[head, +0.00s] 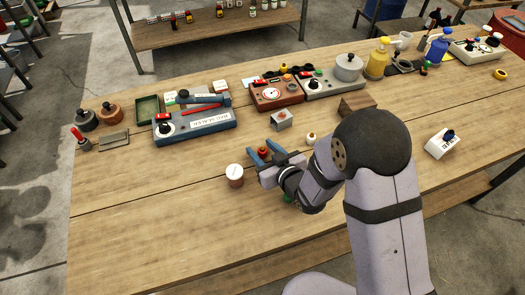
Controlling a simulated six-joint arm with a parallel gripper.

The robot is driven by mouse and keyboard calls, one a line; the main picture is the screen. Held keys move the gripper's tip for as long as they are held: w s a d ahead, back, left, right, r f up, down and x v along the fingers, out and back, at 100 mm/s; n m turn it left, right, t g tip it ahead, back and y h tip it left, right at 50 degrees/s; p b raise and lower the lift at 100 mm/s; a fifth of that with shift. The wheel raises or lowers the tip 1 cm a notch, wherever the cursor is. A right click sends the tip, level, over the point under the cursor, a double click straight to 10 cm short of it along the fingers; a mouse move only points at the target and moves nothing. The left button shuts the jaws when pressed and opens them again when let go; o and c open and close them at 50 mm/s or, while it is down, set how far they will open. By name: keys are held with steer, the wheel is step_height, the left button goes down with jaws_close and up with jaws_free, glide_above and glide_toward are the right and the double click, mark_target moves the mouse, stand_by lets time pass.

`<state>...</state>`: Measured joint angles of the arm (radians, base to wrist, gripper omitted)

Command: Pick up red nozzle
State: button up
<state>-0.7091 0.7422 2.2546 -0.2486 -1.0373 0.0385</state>
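A small red object (262,149), which looks like the red nozzle, is near the middle of the table in the head view. My gripper (264,154) has two blue fingers spread apart. The red object shows between the fingers, near their tips, with a visible gap. I cannot tell the gripper's height above the table, or whether a finger touches the red object. The gripper body and wrist hide the table just in front.
A white-lidded jar (235,175) stands close to the left of my gripper. A small grey block (282,121) and a cream knob-like item (311,139) are near it. The table's front left is clear.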

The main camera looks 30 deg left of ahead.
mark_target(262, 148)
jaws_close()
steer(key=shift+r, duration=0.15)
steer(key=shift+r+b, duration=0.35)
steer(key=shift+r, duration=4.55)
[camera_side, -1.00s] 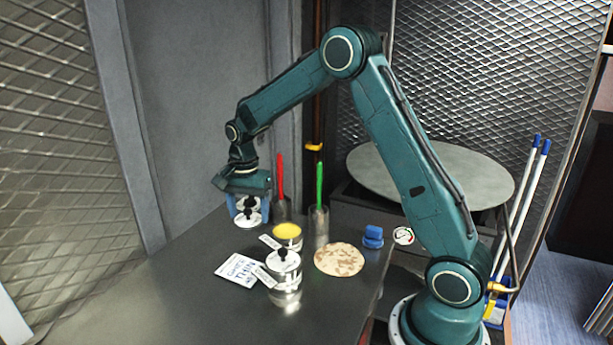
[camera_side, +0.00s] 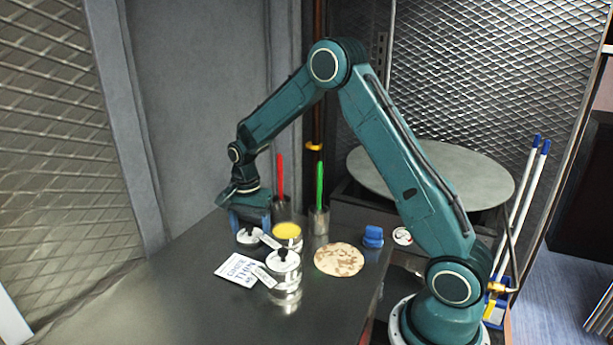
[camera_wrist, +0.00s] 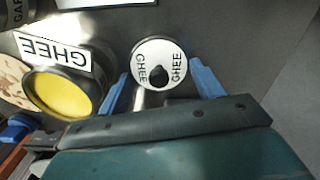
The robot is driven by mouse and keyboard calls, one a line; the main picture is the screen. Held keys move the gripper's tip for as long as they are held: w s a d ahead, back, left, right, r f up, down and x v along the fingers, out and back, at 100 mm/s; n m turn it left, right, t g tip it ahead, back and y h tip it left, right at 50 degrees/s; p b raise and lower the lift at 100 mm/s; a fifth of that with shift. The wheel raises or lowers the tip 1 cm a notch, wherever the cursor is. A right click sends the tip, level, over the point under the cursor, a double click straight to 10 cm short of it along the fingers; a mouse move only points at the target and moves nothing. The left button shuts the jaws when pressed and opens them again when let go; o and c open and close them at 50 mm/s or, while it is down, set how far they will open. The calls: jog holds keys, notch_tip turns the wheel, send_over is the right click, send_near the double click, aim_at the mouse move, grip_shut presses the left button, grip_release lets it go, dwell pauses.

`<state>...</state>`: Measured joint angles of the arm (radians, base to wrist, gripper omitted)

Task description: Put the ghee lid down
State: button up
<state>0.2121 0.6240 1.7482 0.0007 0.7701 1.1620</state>
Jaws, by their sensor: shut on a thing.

» Set problem: Repeat the material above word for word and skip every image in it.

» The output:
[head, +0.00s] 
Controlling a simulated six-joint arm with a parallel gripper.

The robot is driven by mouse and keyboard calls, one a line; the main picture is the screen. Held keys move the gripper's tip for as long as they are held: w s a d ahead, back, left, right, r f up, down and x v along the fingers, out and back, at 100 mm/s; n m turn it left, right, t g tip it ahead, back and y h tip it left, right at 50 degrees/s; p b raise and lower the lift at 100 mm/s; a fifth of that with shift. The wheel raises or lowers the tip 1 cm a notch, wherever the cursor is. A right click sends the tip, level, over the point under the cursor, a double click straight to 10 cm short of it along the fingers; a mouse move only points at the target and moves nothing. The left button shuts the jaws when pressed and opens them again when let go; o and c open and close them at 50 mm/s or, while it is down, set how far they will open. By name: keys are held with steer, the wheel is step_height, the left button goes down with jaws_close and up with jaws_free, glide_above and glide_toward are the right and the double click, mark_target moves the mouse, stand_by lets time pass.

`<state>...</state>`: Measured joint angles of the arm (radians, base to wrist, gripper omitted)

Command: Pick up red nozzle
State: button up
<state>-0.7091 0.7422 2.2546 -0.2486 -1.0373 0.0385</state>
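A small red object (262,149), which looks like the red nozzle, is near the middle of the table in the head view. My gripper (264,154) has two blue fingers spread apart. The red object shows between the fingers, near their tips, with a visible gap. I cannot tell the gripper's height above the table, or whether a finger touches the red object. The gripper body and wrist hide the table just in front.
A white-lidded jar (235,175) stands close to the left of my gripper. A small grey block (282,121) and a cream knob-like item (311,139) are near it. The table's front left is clear.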

The main camera looks 30 deg left of ahead.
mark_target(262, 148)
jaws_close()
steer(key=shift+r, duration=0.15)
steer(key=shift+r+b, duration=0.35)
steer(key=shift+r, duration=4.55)
[camera_side, -1.00s] 
[camera_side, +0.00s] 
[camera_wrist, +0.00s] 
The robot is driven by mouse and keyboard calls, one a line; the main picture is the screen. Held keys move the gripper's tip for as long as they are held: w s a d ahead, back, left, right, r f up, down and x v along the fingers, out and back, at 100 mm/s; n m turn it left, right, t g tip it ahead, back and y h tip it left, right at 50 degrees/s; p b raise and lower the lift at 100 mm/s; a fifth of that with shift. The wheel raises or lowers the tip 1 cm a notch, wherever the cursor is. A right click sends the tip, level, over the point under the cursor, a double click straight to 10 cm short of it along the fingers; a mouse move only points at the target and moves nothing. The left button shuts the jaws when pressed and opens them again when let go; o and c open and close them at 50 mm/s or, while it is down, set how far they will open. The calls: jog holds keys, notch_tip turns the wheel, send_over is the right click, send_near the double click, aim_at the mouse move, grip_shut presses the left button, grip_release lets it go, dwell pauses.

`<state>...</state>`: Measured joint angles of the arm (radians, base to wrist, gripper omitted)

Task description: Put the ghee lid down
State: button up
<state>0.2121 0.6240 1.7482 0.0007 0.7701 1.1620</state>
Jaws, by their sensor: shut on a thing.

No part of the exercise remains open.